Aberta pelo presidente do Colegiado, deputado Beto Fantinel (MDB), a audiência foi conduzida pela deputada Luciana Genro, que explicou que o tema foi uma demanda do 39º núcleo do CPERS Sindicato, através da professora Neiva Lazzaroto. O núcleo é autor de uma ação civil pública apontando inconstitucionalidade do modelo de escolas cívico-militares.
"Eu fiquei bastante preocupada com reportagem de um programa de TV que mostrou o que vem acontecendo nas escolas onde o modelo já está sendo implantado. Um modelo que traz uma visão de civismo bastante autoritária e deslocada da realidade dos estudantes", pontuou a parlamentar. Para ela, o modelo cívico-militar não respeita a autonomia das escolas nem a pedagogia do ponto de vista das necessidades de uma escola democrática e que proporcione uma educação que tenha pluralidade.

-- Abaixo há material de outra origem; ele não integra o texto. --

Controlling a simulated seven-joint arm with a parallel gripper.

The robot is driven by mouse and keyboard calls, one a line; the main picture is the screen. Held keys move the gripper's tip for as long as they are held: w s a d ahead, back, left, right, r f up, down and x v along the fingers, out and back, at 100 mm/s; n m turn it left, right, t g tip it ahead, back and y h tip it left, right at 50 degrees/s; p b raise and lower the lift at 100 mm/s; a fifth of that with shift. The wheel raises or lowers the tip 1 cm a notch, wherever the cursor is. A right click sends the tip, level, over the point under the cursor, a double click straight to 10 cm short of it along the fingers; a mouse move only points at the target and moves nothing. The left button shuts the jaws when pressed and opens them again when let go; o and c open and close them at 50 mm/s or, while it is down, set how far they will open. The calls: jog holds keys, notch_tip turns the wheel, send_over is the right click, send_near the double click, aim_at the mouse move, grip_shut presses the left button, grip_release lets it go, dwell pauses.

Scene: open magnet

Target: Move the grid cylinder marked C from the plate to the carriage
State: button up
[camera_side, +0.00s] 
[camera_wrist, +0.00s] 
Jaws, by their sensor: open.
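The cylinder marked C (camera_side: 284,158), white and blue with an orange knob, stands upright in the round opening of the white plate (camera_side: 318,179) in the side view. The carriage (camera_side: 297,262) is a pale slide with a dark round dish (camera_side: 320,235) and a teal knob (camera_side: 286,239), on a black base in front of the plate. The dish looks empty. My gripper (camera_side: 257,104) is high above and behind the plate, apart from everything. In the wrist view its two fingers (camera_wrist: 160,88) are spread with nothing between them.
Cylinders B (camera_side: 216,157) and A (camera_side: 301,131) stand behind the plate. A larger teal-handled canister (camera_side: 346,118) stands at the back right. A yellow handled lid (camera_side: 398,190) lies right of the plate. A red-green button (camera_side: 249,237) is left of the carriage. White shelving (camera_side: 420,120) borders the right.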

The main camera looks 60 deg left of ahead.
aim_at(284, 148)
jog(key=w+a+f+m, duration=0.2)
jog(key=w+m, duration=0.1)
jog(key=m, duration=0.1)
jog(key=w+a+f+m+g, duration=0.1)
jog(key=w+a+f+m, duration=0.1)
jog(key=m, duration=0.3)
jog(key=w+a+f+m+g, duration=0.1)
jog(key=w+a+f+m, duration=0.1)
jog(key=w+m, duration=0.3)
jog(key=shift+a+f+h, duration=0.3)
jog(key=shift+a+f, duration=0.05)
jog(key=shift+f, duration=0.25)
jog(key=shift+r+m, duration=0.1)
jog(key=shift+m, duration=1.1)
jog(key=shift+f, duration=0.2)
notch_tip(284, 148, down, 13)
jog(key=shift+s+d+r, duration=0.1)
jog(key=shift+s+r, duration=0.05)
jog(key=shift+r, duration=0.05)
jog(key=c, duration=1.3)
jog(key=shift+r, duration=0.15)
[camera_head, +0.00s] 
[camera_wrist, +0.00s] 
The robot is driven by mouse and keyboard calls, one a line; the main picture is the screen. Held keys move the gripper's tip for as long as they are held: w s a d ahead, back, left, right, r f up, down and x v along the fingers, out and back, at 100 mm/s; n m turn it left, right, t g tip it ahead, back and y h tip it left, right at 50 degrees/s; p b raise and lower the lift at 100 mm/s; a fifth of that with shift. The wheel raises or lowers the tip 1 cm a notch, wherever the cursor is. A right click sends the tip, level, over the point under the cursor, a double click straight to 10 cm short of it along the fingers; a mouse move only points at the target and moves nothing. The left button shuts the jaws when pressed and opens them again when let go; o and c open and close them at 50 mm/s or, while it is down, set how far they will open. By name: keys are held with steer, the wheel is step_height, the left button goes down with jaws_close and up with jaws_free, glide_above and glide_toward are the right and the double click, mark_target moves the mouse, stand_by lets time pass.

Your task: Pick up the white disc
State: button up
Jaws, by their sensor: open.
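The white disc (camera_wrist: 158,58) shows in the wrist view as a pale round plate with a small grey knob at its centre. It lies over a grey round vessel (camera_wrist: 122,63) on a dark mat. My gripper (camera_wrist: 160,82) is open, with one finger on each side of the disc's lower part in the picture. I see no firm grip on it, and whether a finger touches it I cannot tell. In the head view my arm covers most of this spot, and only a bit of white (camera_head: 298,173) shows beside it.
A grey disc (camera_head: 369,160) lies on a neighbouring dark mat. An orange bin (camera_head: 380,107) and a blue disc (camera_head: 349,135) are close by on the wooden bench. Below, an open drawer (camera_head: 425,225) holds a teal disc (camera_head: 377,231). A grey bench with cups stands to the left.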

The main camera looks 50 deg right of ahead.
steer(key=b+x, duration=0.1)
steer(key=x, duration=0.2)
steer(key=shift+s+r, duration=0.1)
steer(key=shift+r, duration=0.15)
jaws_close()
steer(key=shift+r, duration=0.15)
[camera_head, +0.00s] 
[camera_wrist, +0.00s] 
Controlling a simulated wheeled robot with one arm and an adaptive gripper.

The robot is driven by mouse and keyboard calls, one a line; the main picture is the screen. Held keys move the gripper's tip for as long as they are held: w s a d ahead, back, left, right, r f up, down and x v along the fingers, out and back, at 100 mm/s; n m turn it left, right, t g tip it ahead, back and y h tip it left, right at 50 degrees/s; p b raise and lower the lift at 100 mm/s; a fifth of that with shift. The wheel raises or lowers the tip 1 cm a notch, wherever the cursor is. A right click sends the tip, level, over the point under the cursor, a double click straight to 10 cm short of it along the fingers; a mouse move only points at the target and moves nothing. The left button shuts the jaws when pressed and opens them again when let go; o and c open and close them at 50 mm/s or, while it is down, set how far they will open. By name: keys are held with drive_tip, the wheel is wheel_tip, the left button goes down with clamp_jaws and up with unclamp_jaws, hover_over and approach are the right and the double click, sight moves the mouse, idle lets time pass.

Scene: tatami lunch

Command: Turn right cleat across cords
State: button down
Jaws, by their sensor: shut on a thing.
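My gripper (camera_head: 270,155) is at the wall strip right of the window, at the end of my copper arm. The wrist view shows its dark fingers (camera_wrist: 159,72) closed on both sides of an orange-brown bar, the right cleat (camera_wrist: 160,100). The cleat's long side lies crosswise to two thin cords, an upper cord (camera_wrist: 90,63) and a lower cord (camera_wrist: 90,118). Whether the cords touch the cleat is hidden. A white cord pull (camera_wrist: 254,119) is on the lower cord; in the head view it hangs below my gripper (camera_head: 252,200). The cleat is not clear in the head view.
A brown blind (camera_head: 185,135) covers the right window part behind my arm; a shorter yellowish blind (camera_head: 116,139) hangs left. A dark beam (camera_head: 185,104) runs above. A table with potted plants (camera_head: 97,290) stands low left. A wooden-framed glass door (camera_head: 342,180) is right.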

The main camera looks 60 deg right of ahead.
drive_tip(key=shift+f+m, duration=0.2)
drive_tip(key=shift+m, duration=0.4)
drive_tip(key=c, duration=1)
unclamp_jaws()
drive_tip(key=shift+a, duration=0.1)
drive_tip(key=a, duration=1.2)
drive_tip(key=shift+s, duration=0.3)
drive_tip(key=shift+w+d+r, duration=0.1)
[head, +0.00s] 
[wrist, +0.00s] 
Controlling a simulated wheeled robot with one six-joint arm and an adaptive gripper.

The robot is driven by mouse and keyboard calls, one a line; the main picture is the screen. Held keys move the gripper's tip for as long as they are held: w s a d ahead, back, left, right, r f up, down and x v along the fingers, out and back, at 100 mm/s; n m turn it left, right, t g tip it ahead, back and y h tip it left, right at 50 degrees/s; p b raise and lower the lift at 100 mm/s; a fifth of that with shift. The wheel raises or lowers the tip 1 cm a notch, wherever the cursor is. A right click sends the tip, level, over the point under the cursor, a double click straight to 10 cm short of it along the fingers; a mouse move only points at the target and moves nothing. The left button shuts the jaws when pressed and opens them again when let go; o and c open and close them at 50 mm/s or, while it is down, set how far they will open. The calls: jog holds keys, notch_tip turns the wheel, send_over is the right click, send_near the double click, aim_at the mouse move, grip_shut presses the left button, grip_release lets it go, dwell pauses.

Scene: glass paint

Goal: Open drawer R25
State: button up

Proposto pelo governo de Jair Bolsonaro, o Programa Nacional das Escolas Cívico-Militares (Pecim) estabelece como diretrizes de gestão os princípios previstos nos colégios militares. A proposta é implantar 216 escolas deste modelo em todo o país, até 2023, sendo 54 por ano. O Pecim é uma iniciativa do Ministério da Educação (MEC), em parceria com o Ministério da Defesa, criado pelo Decreto 10.004. No site do MEC o programa é apresentado com um conceito de gestão nas áreas educacional, didático-pedagógica e administrativa com a participação do corpo docente da escola e apoio dos militares.
Até o momento, de acordo a Secretaria Estadual da Educação (Seduc), a rede estadual conta com 12 instituições selecionadas para o programa, entre elas Alexandre Zattera, em Caxias do Sul, Carlos Drummond de Andrade, em Alvorada, e Oswaldo Aranha, em Alegrete, além de duas no âmbito municipal, localizadas em Bagé e Uruguaiana. Recentemente a escola estadual Visconde do Rio Grande, em Porto Alegre, aprovou o modelo, por mais de 80% de votos.
Audiência marcada por intenso debate
Após a abertura feita pela deputada Luciana Genro, foi a vez do debate entre prós e contra ao modelo das escolas cívico-militares. Além dos palestrantes, manifestantes também ocuparam o espaço. A audiência chegou a ser suspensa, sendo retomada logo em seguida.
Começando o debate, a professora Neiva Lazzaroto, licenciada do núcleo do CPERS, explicou que o seu sindical núcleo foi procurado no inicio de dezembro pela professora Cinthia Bordini, sobre o processo de implementação do modelo na escola Visconde do Rio Grande. "Visitamos a escola quatro vezes, o que levou nosso núcleo a ingressar com uma ação civil pública e solicitar essa audiência”, explicou. Em sua avaliação, as escolas cívico-militares contradizem toda a defesa da escola pública, laica e historicamente defendida pelos educadores e entidades e setores ligados à educação
Ela lembrou que, em setembro de 2019, Bolsonaro emitiu o decreto de criação do modelo, com a “finalidade de melhoria da educação". Contudo, destacou que esse modelo tem a presença de monitores militares aposentados. “Todas as comunidades buscam segurança, mas nós nos perguntamos porque não garantir segurança para todas as escolas e seu entorno? Por que a presença de um monitor que não tenha formação pedagógica como nós educadores e educadoras tivemos. Esse é um dos questionamentos que fizemos”, disse.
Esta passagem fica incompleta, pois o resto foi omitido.